Let’s re-display our sampling distributions from Figures 7.12 and 7.14, but now with a vertical red line marking the true population proportion \(p\) of balls that are red = 37.5% in Figure 7.15. We see that while there is a certain amount of error in the sample proportions \(\widehat{p}\) for all three sampling distributions, on average the \(\widehat{p}\) are centered at the true population proportion red \(p\).

Three sampling distributions with population proportion $p$ marked by vertical line.

FIGURE 7.15: Three sampling distributions with population proportion \(p\) marked by vertical line.

We also saw in this section that as your sample size \(n\) increases, your point estimates will vary less and less and be more and more concentrated around the true population parameter. This variation is quantified by the decreasing standard error. In other words, the typical error of your point estimates will decrease. In our sampling exercise, as the sample size increased, the variation of our sample proportions \(\widehat{p}\) decreased.
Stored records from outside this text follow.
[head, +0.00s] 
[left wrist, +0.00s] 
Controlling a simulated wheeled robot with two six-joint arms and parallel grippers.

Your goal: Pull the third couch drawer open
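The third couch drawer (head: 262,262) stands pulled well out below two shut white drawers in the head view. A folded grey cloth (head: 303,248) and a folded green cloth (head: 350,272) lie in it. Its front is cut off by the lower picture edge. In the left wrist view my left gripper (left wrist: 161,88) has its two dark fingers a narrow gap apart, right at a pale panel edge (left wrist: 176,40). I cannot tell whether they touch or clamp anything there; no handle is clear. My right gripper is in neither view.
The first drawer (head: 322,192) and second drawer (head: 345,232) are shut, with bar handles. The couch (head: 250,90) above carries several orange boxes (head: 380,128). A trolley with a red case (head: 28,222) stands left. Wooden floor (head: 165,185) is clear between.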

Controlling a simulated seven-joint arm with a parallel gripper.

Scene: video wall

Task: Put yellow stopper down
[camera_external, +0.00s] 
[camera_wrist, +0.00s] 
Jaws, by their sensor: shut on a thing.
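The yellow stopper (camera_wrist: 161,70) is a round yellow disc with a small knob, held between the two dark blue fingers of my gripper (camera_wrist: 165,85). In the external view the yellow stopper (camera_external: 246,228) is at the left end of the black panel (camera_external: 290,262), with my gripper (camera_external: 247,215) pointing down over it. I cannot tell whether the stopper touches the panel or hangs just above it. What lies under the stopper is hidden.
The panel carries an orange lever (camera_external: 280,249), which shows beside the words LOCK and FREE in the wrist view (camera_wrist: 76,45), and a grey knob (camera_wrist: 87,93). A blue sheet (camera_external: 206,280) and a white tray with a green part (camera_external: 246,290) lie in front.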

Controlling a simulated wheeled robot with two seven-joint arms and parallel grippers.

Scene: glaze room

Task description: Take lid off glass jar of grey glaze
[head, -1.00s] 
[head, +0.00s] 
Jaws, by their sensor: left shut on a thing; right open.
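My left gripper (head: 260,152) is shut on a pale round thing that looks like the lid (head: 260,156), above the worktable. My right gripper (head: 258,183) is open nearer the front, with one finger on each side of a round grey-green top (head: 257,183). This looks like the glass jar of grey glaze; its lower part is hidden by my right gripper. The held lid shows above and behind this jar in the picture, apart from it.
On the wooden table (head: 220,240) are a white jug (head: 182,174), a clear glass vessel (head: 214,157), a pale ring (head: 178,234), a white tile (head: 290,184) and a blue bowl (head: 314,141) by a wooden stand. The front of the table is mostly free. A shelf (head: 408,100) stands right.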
You can observe this behavior in Figure 7.15. This is also known as having a precise estimate.

So random sampling ensures our point estimates are accurate, while on the other hand having a large sample size ensures our point estimates are precise. While the terms “accuracy” and “precision” may sound like they mean the same thing, there is a subtle difference. Accuracy describes how “on target” our estimates are, whereas precision describes how “consistent” our estimates are. Figure 7.16 illustrates the difference.

Comparing accuracy and precision.

FIGURE 7.16: Comparing accuracy and precision.

At this point, you might be asking yourself: “If we already knew the true proportion of the bowl’s balls that are red was 37.5%, then why did we do any sampling?”. You might also be asking: “Why did we take 1000 repeated samples of size n = 25, 50, and 100? Shouldn’t we be taking only one sample that’s as large as possible?”. If you did ask yourself these questions, your suspicion is merited!

The sampling activity involving the bowl is merely an idealized version of how sampling is done in real life. We performed this exercise only to study and understand:

  1. The effect of sampling variation.
  2. The effect of sample size on sampling variation.

This is not how sampling is done in real life. In a real-life scenario, we won’t know what the true value of the population parameter is. Furthermore, we wouldn’t take 1000 repeated/replicated samples, but rather a single sample that’s as large as we can afford. In the next section, let’s now study a real-life example of sampling: polls.

Learning check

(LC7.16) The table that follows is a version of Table 7.3 matching sample sizes \(n\) to different standard errors of the sample proportion \(\widehat{p}\), but with the rows randomly re-ordered and the sample sizes removed. Fill in the table by matching the correct sample sizes to the correct standard errors.

TABLE 7.4: Standard errors of \(\widehat{p}\) based on n = 25, 50, 100
Sample size Standard error of \(\widehat{p}\)
n = 0.094
n = 0.045
n = 0.069

For the following four Learning checks, let the estimate be the sample proportion \(\widehat{p}\): the proportion of a shovel’s balls that were red. It estimates the population proportion \(p\): the proportion of the bowl’s balls that were red.

(LC7.17) What is the difference between an accurate and a precise estimate?

(LC7.18) How do we ensure that an estimate is accurate? How do we ensure that an estimate is precise?

(LC7.19) In a real-life situation, we would not take 1000 different samples to infer about a population, but rather only one. Then, what was the purpose of our exercises where we took 1000 different samples?

(LC7.20) Figure 7.16 with the targets shows four combinations of “accurate versus precise” estimates. Draw four corresponding sampling distributions of the sample proportion \(\widehat{p}\), like the one in the leftmost plot in Figure 7.15.